[Start of Provided records]

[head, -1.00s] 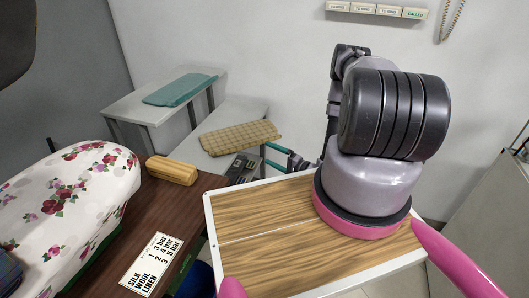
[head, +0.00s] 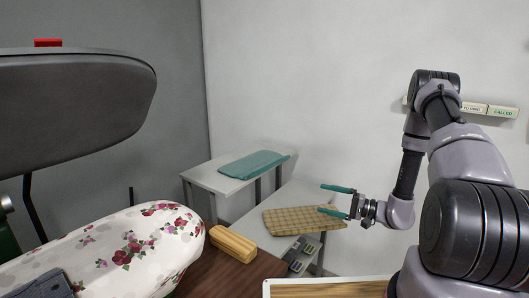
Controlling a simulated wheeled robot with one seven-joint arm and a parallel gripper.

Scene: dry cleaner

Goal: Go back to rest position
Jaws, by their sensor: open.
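My gripper (head: 337,200) is open, with its two green fingers spread apart and pointing left. I see nothing between the fingers. It is in the right half of the head view. In the picture the lower finger overlaps the right part of a tan checked cloth (head: 295,221); I see no grip on it. My arm rises from the lower right corner, bends at the top and comes down to the gripper.
A flowered ironing board (head: 125,248) and a raised dark press head (head: 75,98) fill the left. A wooden block (head: 233,244) lies on the brown table (head: 225,282). A teal folded cloth (head: 252,164) lies on a white shelf (head: 200,178). Wall tags (head: 502,112) hang behind my arm.

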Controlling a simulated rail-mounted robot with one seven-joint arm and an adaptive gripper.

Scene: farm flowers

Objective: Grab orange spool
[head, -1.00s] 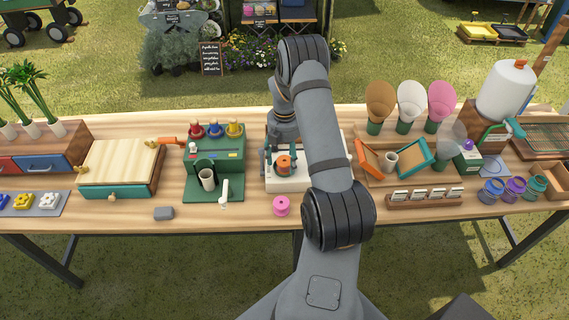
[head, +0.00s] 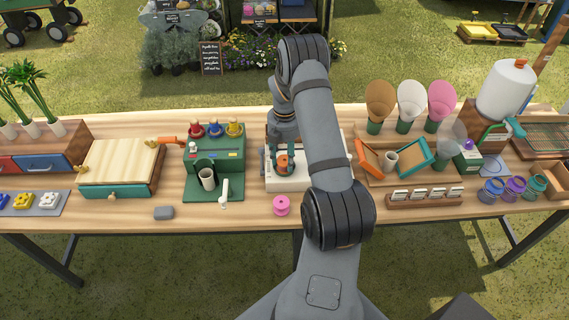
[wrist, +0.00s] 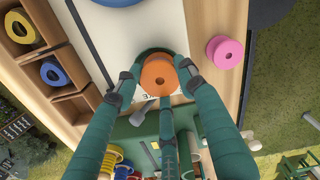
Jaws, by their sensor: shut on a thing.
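The orange spool (wrist: 159,75) is between the fingers of my gripper (wrist: 158,78) in the wrist view, with its round top and centre hole facing the camera. My gripper is shut on it, one green finger on each side and a third lower down. In the head view the orange spool (head: 284,164) shows between the fingers, over the white board (head: 290,184) near the middle of the table. I cannot tell whether the spool touches the board.
A pink spool (head: 281,205) stands on the table in front of the board. A green machine (head: 214,153) with coloured knobs is to the left. An orange tray (head: 371,158) and a teal tray (head: 413,153) are to the right. The wrist view shows a wooden rack (wrist: 70,104) holding yellow and blue rings.

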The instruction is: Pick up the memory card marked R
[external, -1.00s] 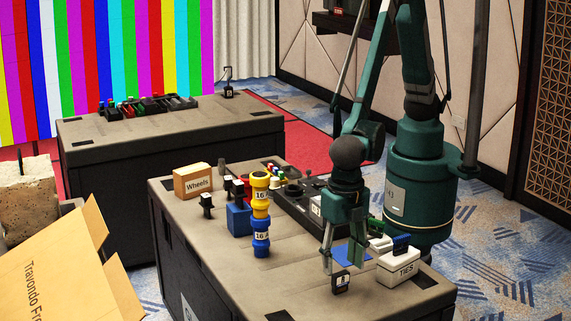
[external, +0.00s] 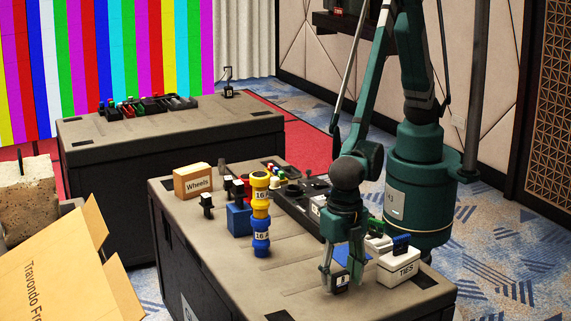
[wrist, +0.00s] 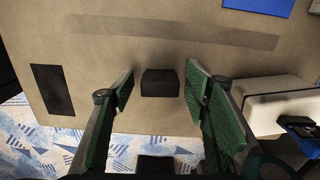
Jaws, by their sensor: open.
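A small black memory card (external: 341,281) stands on the near part of the case top, its face showing a white label whose letter is too small to read for certain. In the wrist view its dark top (wrist: 159,83) lies between my two green finger pads. My gripper (external: 341,282) is open and low, with one finger on each side of the card. In the wrist view my gripper (wrist: 158,92) shows a gap between each pad and the card. Whether the fingertips touch the case top cannot be told.
A white box labelled TIES (external: 398,268) stands close to the right of my gripper, and a blue flat piece (external: 352,254) lies behind it. Blue and yellow stacked connectors (external: 261,243) stand to the left. The case top (external: 290,279) is clear between them.

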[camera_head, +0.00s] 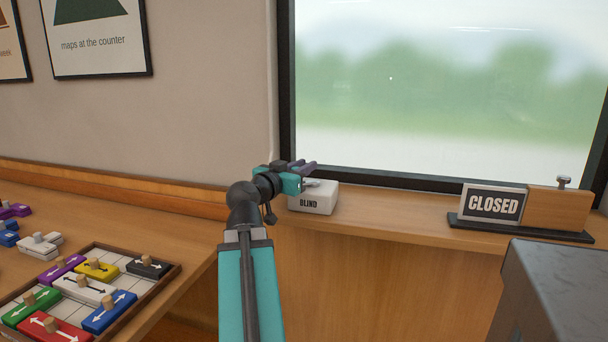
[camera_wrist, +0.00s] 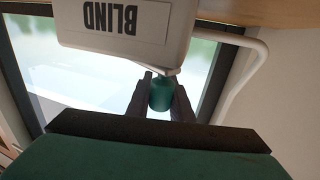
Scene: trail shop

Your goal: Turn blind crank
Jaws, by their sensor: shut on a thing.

[End of Provided records]

Copy all lines from the data that hold the word "robot".

Controlling a simulated wheeled robot with one seven-joint arm and a parallel gripper.
Controlling a simulated rail-mounted robot with one seven-joint arm and an adaptive gripper.

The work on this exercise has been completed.